SHORT PROBLEM:
Quote the records below in full, exactly as given, with the images taken out.

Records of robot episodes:
# # # # # # #

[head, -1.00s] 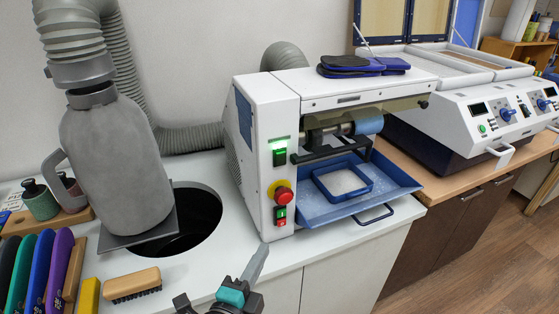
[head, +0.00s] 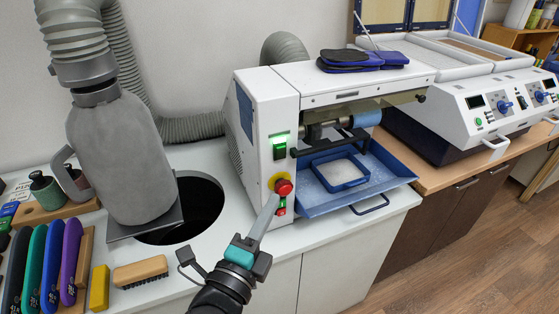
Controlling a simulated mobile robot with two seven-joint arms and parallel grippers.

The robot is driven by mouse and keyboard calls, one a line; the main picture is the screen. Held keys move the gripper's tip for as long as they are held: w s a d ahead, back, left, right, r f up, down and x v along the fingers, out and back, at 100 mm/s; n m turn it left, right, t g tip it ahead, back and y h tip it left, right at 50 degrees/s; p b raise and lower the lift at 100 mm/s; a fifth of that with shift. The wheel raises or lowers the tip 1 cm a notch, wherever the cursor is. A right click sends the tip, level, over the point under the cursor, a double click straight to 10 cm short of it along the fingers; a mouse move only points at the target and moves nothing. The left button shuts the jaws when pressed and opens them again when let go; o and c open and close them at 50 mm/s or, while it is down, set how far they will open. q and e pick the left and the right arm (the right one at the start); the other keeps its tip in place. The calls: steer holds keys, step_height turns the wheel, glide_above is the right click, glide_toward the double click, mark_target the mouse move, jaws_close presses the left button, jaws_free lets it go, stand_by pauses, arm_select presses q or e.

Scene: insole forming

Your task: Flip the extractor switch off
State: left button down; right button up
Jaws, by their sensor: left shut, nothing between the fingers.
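A white grinding machine (head: 262,105) stands on the counter. High on its front panel is a dark green rocker switch (head: 280,150) with a bright green glow at its top, which I take as the extractor switch. Below it are a red mushroom button (head: 284,187) on a yellow ring and a small green and red switch pair (head: 282,206). My left gripper (head: 273,201) is shut and empty, pointing up at the panel. My right gripper is out of view.
A grey extraction nozzle (head: 120,150) with a hose stands beside a round hole (head: 190,210) in the counter. A wooden brush (head: 140,271) and several coloured tools (head: 52,265) lie at the left. A blue tray (head: 385,185) juts from the machine's front.

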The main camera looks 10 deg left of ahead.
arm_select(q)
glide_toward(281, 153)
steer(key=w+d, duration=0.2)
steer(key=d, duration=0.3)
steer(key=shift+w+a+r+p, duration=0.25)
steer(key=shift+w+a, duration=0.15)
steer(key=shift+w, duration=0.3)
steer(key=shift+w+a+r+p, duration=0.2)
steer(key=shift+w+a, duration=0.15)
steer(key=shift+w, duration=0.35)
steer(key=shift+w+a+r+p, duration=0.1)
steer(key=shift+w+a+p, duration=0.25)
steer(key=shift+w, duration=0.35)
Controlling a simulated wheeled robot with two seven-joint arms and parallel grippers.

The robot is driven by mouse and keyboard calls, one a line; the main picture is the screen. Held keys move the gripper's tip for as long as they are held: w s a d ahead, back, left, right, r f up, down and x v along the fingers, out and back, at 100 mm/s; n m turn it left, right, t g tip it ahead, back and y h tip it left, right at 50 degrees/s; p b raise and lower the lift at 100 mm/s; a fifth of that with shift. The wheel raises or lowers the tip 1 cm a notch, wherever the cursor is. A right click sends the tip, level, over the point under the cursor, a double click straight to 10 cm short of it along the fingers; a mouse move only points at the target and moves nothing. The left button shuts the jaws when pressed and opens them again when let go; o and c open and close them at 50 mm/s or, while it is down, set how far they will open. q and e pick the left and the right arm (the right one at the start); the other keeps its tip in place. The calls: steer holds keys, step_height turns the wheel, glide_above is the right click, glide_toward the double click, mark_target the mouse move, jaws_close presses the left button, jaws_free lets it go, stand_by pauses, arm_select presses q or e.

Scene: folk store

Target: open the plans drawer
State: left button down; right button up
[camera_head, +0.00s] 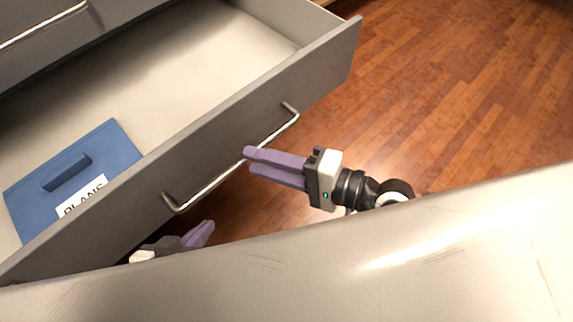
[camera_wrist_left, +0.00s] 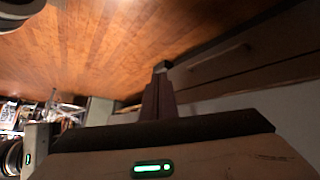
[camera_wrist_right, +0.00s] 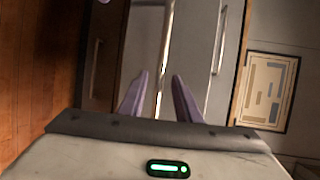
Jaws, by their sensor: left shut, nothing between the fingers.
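The grey drawer (camera_head: 250,105) stands pulled out, its inside showing. A blue folder-like piece (camera_head: 110,145) with a raised grip and a label (camera_head: 82,196) reading "PLANS" lies in it. A metal bar handle (camera_head: 215,187) runs along the drawer front; it also shows in the right wrist view (camera_wrist_right: 166,50). My right gripper (camera_head: 250,161) is at the handle's middle, its purple fingers apart, with the bar passing between or just beyond them; contact is unclear. My left gripper (camera_head: 208,228) is shut and empty below the handle's left end, partly hidden by a pale surface.
A pale, smooth surface (camera_head: 430,255) fills the front of the head view. Another drawer handle (camera_head: 45,25) shows at upper left. Wooden floor (camera_head: 470,90) lies open to the right. A framed picture (camera_wrist_right: 267,90) shows in the right wrist view.

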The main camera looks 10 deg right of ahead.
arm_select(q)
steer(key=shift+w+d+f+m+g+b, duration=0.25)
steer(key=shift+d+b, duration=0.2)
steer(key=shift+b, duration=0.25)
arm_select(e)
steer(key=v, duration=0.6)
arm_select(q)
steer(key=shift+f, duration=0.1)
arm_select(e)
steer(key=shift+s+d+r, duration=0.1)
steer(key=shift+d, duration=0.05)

# # # # # # #

ANSWER FOR THE TASK:
[head, -1.00s] 
[head, +0.00s] 
Controlling a simulated mobile robot with two seven-joint arms and parallel grippers.

The robot is driven by mouse and keyboard calls, one a line; the main picture is the screen. Held keys move the gripper's tip for as long as they are held: w s a d ahead, back, left, right, r f up, down and x v along the fingers, out and back, at 100 mm/s; n m turn it left, right, t g tip it ahead, back and y h tip it left, right at 50 degrees/s; p b raise and lower the lift at 100 mm/s; a fifth of that with shift. The wheel raises or lowers the tip 1 cm a notch, wherever the cursor is. A right click sends the tip, level, over the point under the cursor, a double click straight to 10 cm short of it along the fingers; a mouse move only points at the target and moves nothing. The left button shuts the jaws when pressed and opens them again when let go; o and c open and close them at 50 mm/s or, while it is down, set how far they will open. q and e pick the left and the right arm (the right one at the start); the other keeps its tip in place. The calls: steer holds keys, step_height turns the wheel, glide_above is the right click, glide_toward the double click, mark_target the mouse move, jaws_close presses the left button, jaws_free lets it go, stand_by pauses, arm_select presses q or e.

Scene: insole forming

Your task: Flip the extractor switch off
State: left button down; right button up
Jaws, by their sensor: left shut, nothing between the fingers.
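A white grinding machine (head: 262,105) stands on the counter. High on its front panel is a dark green rocker switch (head: 280,150) with a bright green glow at its top, which I take as the extractor switch. Below it are a red mushroom button (head: 284,187) on a yellow ring and a small green and red switch pair (head: 282,206). My left gripper (head: 273,201) is shut and empty, pointing up at the panel. My right gripper is out of view.
A grey extraction nozzle (head: 120,150) with a hose stands beside a round hole (head: 190,210) in the counter. A wooden brush (head: 140,271) and several coloured tools (head: 52,265) lie at the left. A blue tray (head: 385,185) juts from the machine's front.

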The main camera looks 10 deg left of ahead.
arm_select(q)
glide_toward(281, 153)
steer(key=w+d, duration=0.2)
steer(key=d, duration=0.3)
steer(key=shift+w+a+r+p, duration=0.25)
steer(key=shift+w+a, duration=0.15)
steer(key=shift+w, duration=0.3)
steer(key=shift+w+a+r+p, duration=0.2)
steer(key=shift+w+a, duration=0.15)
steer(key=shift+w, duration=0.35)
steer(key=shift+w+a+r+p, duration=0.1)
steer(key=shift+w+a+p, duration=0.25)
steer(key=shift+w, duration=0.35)
Controlling a simulated wheeled robot with two seven-joint arms and parallel grippers.

The robot is driven by mouse and keyboard calls, one a line; the main picture is the screen. Held keys move the gripper's tip for as long as they are held: w s a d ahead, back, left, right, r f up, down and x v along the fingers, out and back, at 100 mm/s; n m turn it left, right, t g tip it ahead, back and y h tip it left, right at 50 degrees/s; p b raise and lower the lift at 100 mm/s; a fifth of that with shift. The wheel raises or lowers the tip 1 cm a notch, wherever the cursor is. A right click sends the tip, level, over the point under the cursor, a double click straight to 10 cm short of it along the fingers; a mouse move only points at the target and moves nothing. The left button shuts the jaws when pressed and opens them again when let go; o and c open and close them at 50 mm/s or, while it is down, set how far they will open. q and e pick the left and the right arm (the right one at the start); the other keeps its tip in place. The calls: steer holds keys, step_height turns the wheel, glide_above is the right click, glide_toward the double click, mark_target the mouse move, jaws_close presses the left button, jaws_free lets it go, stand_by pauses, arm_select presses q or e.

Scene: folk store

Target: open the plans drawer
State: left button down; right button up
[camera_head, +0.00s] 
[camera_wrist_left, +0.00s] 
[camera_wrist_right, +0.00s] 
Jaws, by their sensor: left shut, nothing between the fingers.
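The grey drawer (camera_head: 250,105) stands pulled out, its inside showing. A blue folder-like piece (camera_head: 110,145) with a raised grip and a label (camera_head: 82,196) reading "PLANS" lies in it. A metal bar handle (camera_head: 215,187) runs along the drawer front; it also shows in the right wrist view (camera_wrist_right: 166,50). My right gripper (camera_head: 250,161) is at the handle's middle, its purple fingers apart, with the bar passing between or just beyond them; contact is unclear. My left gripper (camera_head: 208,228) is shut and empty below the handle's left end, partly hidden by a pale surface.
A pale, smooth surface (camera_head: 430,255) fills the front of the head view. Another drawer handle (camera_head: 45,25) shows at upper left. Wooden floor (camera_head: 470,90) lies open to the right. A framed picture (camera_wrist_right: 267,90) shows in the right wrist view.

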The main camera looks 10 deg right of ahead.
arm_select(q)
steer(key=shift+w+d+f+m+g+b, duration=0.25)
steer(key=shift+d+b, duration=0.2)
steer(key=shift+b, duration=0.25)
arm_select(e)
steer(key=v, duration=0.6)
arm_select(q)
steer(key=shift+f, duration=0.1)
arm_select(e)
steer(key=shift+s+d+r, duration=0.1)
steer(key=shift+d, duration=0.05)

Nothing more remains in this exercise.